If the count (frequency of occurrences) array is used to look for the majority element, then the absolute majority element would be the index of the count array whose frequency is more than n/2 (integer division). Do not forget that in the count array, each index is a value in the given array. A value in the count array is the number of occurrences of that index, as value, in the given array.

Integer Division or Flooring the Quotient

Integer Division or Flooring the Quotient, are very similar things. Consider the following statement:

    Dividend / Divisor = Quotient

The dividend and divisor are whole numbers. The quotient consists of the whole number and a remainder. The remainder can be 0. With integer division, only the whole number part of the quotient is taken and the remainder is abandoned. It does not matter if the remainder is more than half the whole number part, or less, or equal to half. For example 8 / 2 = 4 remainder 0. Here the remainder, 0 is abandoned and 4 is taken. As another example, 9 / 2 = 4 remainder 1. Here, the remainder, 1 is abandoned and 4 is taken.

As other examples: 5 / 2 = 2R1 = 2½ = 2; 4 / 2 = 2R0 = 2; 3 / 2 = 1R1 = 1½ = 1; 1 / 2 = 0R1 = 0½ = 0; 0 / 2 = 0R0 = 0.

Problem

Given an array A[] of size n, find the element that appears more than n/2 times. If no such element exists, return -1.

Examples:

Input: arr[] = [6, 4, 5, 6, 6, 5 ,6, 6]
Output: 6
Explanation: Element 6 appears 5 times. Since ⌊8/2⌋ = 4, and 5 > 4, 6 is the absolute majority element.

Input: arr[] = [1, 1, 2, 1, 3, 5, 1]
Output: 1
Explanation: Element 1 appears 4 times.

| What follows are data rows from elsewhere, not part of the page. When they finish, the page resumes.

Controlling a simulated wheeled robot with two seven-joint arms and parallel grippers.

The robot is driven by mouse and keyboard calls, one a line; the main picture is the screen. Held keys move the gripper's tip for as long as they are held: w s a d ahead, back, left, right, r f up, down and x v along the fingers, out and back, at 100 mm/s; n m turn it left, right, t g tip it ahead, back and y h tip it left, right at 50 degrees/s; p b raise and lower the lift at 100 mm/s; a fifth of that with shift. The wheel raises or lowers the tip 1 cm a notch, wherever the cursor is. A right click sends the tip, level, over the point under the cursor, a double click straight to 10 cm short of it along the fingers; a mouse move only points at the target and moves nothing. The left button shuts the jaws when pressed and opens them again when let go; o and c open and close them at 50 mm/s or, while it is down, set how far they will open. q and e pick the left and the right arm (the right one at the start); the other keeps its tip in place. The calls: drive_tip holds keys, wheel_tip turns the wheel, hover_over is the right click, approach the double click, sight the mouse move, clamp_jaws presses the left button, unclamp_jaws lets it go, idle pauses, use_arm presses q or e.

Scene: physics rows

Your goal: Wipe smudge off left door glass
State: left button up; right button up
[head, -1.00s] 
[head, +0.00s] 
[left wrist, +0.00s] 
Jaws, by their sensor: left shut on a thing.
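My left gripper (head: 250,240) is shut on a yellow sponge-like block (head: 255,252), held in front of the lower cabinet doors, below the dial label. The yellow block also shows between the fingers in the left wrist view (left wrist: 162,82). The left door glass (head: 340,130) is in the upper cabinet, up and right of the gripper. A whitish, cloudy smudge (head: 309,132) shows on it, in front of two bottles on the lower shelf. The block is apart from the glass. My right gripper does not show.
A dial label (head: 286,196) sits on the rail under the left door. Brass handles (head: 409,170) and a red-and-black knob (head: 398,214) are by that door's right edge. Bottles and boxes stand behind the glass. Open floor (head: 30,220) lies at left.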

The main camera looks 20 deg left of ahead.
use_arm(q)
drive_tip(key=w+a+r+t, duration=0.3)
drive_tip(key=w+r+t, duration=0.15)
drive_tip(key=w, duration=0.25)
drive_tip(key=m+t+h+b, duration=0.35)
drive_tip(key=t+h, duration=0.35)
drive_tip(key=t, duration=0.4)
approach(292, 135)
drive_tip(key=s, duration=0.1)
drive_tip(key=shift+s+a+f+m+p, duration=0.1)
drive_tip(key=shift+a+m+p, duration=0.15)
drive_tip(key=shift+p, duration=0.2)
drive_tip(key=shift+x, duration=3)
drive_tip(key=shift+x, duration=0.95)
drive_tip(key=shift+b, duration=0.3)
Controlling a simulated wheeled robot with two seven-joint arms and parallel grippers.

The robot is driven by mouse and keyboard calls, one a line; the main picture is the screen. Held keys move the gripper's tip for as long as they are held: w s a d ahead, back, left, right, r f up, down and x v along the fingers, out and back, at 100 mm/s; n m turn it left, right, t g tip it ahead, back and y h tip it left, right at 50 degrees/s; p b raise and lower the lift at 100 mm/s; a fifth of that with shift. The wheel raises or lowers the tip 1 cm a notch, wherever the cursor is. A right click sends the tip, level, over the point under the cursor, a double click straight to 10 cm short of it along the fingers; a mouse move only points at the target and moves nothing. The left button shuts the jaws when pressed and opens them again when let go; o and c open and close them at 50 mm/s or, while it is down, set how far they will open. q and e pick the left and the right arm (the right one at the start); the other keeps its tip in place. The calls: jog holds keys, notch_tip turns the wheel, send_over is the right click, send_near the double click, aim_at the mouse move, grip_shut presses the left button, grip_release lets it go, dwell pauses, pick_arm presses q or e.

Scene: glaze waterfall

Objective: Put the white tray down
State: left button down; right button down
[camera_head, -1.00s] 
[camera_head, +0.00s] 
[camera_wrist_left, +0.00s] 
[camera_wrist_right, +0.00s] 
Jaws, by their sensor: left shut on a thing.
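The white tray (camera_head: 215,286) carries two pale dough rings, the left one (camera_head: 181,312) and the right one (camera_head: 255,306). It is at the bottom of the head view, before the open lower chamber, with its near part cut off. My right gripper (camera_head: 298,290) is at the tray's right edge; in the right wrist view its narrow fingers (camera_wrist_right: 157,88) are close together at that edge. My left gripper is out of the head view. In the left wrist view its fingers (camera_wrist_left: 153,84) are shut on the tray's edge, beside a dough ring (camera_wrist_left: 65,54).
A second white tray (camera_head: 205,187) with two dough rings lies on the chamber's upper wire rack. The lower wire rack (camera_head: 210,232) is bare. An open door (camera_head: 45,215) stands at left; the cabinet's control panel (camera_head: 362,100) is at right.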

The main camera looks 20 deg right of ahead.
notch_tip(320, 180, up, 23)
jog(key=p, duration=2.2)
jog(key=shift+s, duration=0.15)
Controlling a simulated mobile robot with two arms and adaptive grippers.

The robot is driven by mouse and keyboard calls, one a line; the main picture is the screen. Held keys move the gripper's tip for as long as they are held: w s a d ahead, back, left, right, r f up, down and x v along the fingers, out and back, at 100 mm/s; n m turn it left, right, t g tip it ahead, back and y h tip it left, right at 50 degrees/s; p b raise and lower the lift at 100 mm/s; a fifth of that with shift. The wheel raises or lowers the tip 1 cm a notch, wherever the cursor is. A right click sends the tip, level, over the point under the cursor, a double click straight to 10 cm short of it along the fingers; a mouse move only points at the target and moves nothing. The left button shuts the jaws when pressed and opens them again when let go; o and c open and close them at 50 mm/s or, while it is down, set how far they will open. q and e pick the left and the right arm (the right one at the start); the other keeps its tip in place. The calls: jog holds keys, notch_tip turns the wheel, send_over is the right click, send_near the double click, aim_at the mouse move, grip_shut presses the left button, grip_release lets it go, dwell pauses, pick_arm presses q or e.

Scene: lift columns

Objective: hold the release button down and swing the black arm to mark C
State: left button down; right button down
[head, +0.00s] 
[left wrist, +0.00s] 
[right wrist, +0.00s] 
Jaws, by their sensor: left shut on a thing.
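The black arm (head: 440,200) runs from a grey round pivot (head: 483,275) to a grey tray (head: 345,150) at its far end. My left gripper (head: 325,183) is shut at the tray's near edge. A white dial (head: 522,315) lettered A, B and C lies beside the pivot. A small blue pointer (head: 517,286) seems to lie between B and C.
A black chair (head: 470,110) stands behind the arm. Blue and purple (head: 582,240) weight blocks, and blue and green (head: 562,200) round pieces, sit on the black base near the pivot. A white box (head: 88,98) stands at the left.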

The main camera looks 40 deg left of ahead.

Since ⌊7/2⌋ = 3, and 4 > 3, 1 is the absolute majority element.

Input: arr[] = [7]
Output: 7
Explanation: Element 7 appears once. Since ⌊1/2⌋ = 0, and 1 > 0, 7 is the absolute majority element.

Input: arr[] = [2, 13]
Output: -1
Explanation: No element appears more than ⌊2/2⌋ = 1 time, so there is no majority element.

Solve the problem in O(n+m) time.

Note:

Actually, the absolute majority element differs from the majority element. Absolute majority means more than half, and it refers to the element whose frequency of occurrence is more than half of the total number of elements. Majority element simply refers to the element with highest frequency of occurrence and not more than half. In the first example above, 6 is the absolute majority element.

A list may have a majority element but not necessarily the absolute majority element. In the following list, 7 is the majority element and not the absolute majority element.

    [9, 9, 8, 8, 7, 7, 7, 7]

The order of element arrangement of the list does not matter.

The topic is on majority Element I, and it is the absolute majority element that is required, and not just the majority element. In life, absolute majority is still called the majority, but not in this topic. More than n/2 refers to absolute majority.

Note: Solving this problem the brute-force (naive) way will take n² time, and that approach is not recommended.

Strategy

Produce a count array for each of the elements in the given list in O(n) time. Iterate over the count array in O(m) time, looking for the element (index) with frequency that is higher than n/2. The length of the count array is actually m+1, where m is the biggest value in the given array. The +1 for the length, is just in case the list has an element with value 0 (it is the convenience 0 if the given list does not have an element with value 0, because array counting begins from 0, for zero-based indexing).

The O(n+m) Program

The program is (read through the code and comments):

#include <stdio.h>

int solution(int A[], int n, int m) {
    int count[m+1];
    for (int i=0; i < m+1; i++)
        count[i] = 0;    //initializing count array
    
    for (int i=0; i < n; i++){
        count[A[i]] += 1;   //same as count[A[i]] = count[A[i]] + 1;
    }
    
    for (int i=0; i < m+1; i++){    //looking for index with freq > n/2
        if (count[i] > n/2)
            return i;
    }

    return -1;  //if no element in given array has freq > n/2
}
  
int main(int argc, char **argv) 
{
    int A1[] = {6, 4, 5, 6, 6, 5 ,6, 6};
    int n1 = sizeof(A1) / sizeof(A1[0]);    //length of given array
    int m1 = 0;
    for (int i=0; i < n1; i++)
        if (A1[i] > m1)
            m1 = A1[i];
    int ret1 = solution(A1, n1, m1);
    printf("%i\n", ret1);
    
    int A2[] = {1, 1, 2, 1, 3, 5, 1};
    int n2 = sizeof(A2) / sizeof(A2[0]);    //length of given array
    int m2 = 0;
    for (int i=0; i < n2; i++)
        if (A2[i] > m2)
            m2 = A2[i];
    int ret2 = solution(A2, n2, m2);
    printf("%i\n", ret2);
    
    int A3[] = {7};
    int n3 = sizeof(A3) / sizeof(A3[0]);    //length of given array
    int m3 = 0;
    for (int i=0; i < n3; i++)
        if (A3[i] > m3)
            m3 = A3[i];
    int ret3 = solution(A3, n3, m3);
    printf("%i\n", ret3);
    
    int A4[] = {2, 13};
    int n4 = sizeof(A4) / sizeof(A4[0]);    //length of given array
    int m4 = 0;
    for (int i=0; i < n4; i++)
        if (A4[i] > m4)
            m4 = A4[i];
    int ret4 = solution(A4, n4, m4);
    printf("%i\n", ret4);
    
    return 0; 
} 

The output is:

    6
    1
    7
    -1

and correct.

The time complexity for the called function is O(n+m), with n being the time to iterate over the given array and m being the time to iterate over the count array, looking for the frequency that is greater than n/2 . The time to initialize the count array elements to 0 is ignored. The space complexity for the called function is O(n+m) for the given and count array. The given array is produced outside the called function, but it is also used inside the called function.

Thanks for reading.